The simplest method for determining a change
The simplest method for determining a change is to use a hashing algorithm, like MD5, which will provide you a 128-bit (16 byte) hash of whatever length text you put in it.
MD5("The quick brown fox jumps over the lazy dog") = 9e107d9d372bb6826bd81d3542a419d6
Even a small change results it a completely different hash value.
MD5("The quick brown fox jumps over the lazy dog.") = e4d909c290d0fb1ca068ffaddf22cbd0
So as you can see, by just adding a period to the end of the string, it resulted in a completely different hash of the string. And this is an important and desirable property of most hashing algorithms called the avalanche effect, because it allows you to determine if there have been even the smallest of changes made.

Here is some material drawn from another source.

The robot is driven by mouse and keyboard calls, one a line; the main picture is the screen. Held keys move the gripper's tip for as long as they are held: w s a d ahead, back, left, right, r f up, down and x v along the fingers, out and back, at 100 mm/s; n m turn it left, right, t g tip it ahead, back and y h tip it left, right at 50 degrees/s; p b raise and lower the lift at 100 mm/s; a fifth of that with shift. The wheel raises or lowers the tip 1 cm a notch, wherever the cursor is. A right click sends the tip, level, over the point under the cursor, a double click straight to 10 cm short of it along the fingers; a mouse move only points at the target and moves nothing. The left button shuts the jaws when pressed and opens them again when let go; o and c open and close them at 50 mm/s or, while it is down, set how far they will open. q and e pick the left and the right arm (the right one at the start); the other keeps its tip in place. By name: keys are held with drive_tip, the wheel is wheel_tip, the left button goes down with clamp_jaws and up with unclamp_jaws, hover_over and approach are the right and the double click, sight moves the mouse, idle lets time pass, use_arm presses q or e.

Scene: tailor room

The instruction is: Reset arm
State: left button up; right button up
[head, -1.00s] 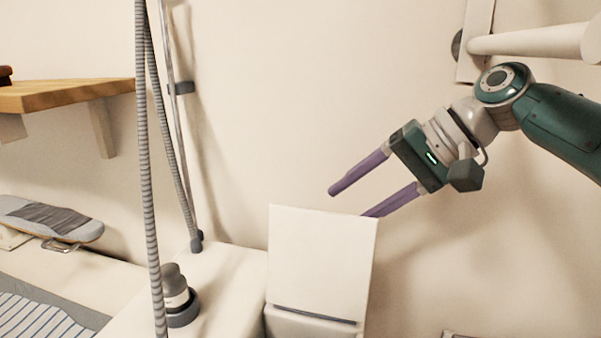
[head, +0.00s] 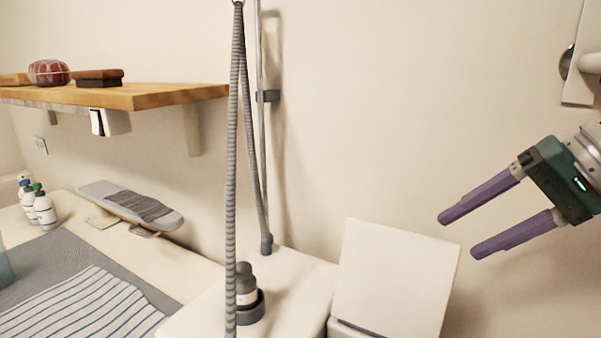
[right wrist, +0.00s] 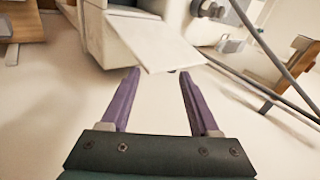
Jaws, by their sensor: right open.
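My right gripper (head: 458,233) comes in from the right edge in the head view. Its two purple fingers are apart and empty, pointing left and slightly down. It is to the right of a white upright panel (head: 393,275) and a little above its top right corner, with a gap in the picture. In the right wrist view my right gripper (right wrist: 156,72) is also open, with nothing between the fingers. The white panel (right wrist: 150,42) shows there beyond the fingertips. My left gripper is in neither view.
A hose (head: 231,170) hangs in front of a bottle in a dark holder (head: 248,308). A wooden shelf (head: 150,95) with brushes is on the wall. A small ironing board (head: 130,203) and several bottles (head: 40,210) stand left, near striped cloth (head: 80,308).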

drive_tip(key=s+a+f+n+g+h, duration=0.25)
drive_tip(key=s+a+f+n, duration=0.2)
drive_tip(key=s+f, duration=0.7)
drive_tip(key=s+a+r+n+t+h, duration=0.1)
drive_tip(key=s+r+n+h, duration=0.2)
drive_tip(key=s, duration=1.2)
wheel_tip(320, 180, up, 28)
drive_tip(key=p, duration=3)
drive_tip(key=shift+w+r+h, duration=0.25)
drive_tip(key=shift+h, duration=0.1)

Because of the avalanche effect, you are able to just store the hash of your old value and compare it to the hash of your new value to determine if there has been a change made. And for reasons I won’t get into, in this post, this is desirable because you can use it compare inputs of any size, 1 B, 1 KB, 1 MB, 1 GB, 1 TB, and etc. And with each case it will only produce a simple to store 16 byte output.
The Problem
Many of you already know where I am going with this. But given the fact that many web pages contain this constantly changing debugging flair that will produce different hashes with every request.
How can you determine if a change has been significant enough to warrant the CPU cycles to reprocess the web page?
Well that was the problem I was stuck trying to figure out. Because after I realized that a simple hashing comparison wasn’t enough and I was spending too much time storing and processing pages that really didn’t change. I determined a couple simple rules for determining if a change was significant enough to warrant a reprocessing.
- Any change less that 5 characters wouldn’t be counted.
- And the whole web page had to change by more than 1% for it to be counted as significant.
After I had these simple rules, I decided to turn to an O(ND) Difference Algorithm like the one used on StackOverflow. After a little research I determined that the StackOverflow team was probably using this difference algorithm created in C# and has been around and maintained since 2002.
Using the difference algorithm I created the following method to check for significant changes.
private bool IsChangeSignificant(string text1, string text2) { var differences = Difference.DiffText(text1, text2, true, true, true); int text2SignificantChangeLength = 0; int text2Length = text2.Length; foreach (var diff in differences) { if (diff.insertedB > 5) text2SignificantChangeLength += diff.insertedB; } // if more than 1% of the document has changed of changes larger than 5 characters, // then it is considered significant // TODO: probably need a more robust solution in the future return ((double)text2SignificantChangeLength / (double)text2Length) > 0.01; }
As my TODO indicates I probably need to find a more robust solution in the future, however this simple routine, so far, has given me the results I was looking for. For the most part all the debugging flair has been marginalized as related to comparing two web pages.
However there are some downsides I can anticipate in the future.
- A 1% change for a 1 KB web page is only about 100 characters, which is probably enough to weed out the debugging flair, however a 1% change for a 1 MB web page is about 1000 characters, and this is well beyond the debugging flair changes.
- The CPU overhead is more significant in comparing text this way, than comparing two hashes. In my case it made sense for various reasons to incur this overhead, it might not for you.
- Weeding out 5 characters and above for a significant change is arbitrary, because if depends on where those 5 characters occurred at within the web page. If it was in the main body, it is probably a more significant change than if it occurred in the footer.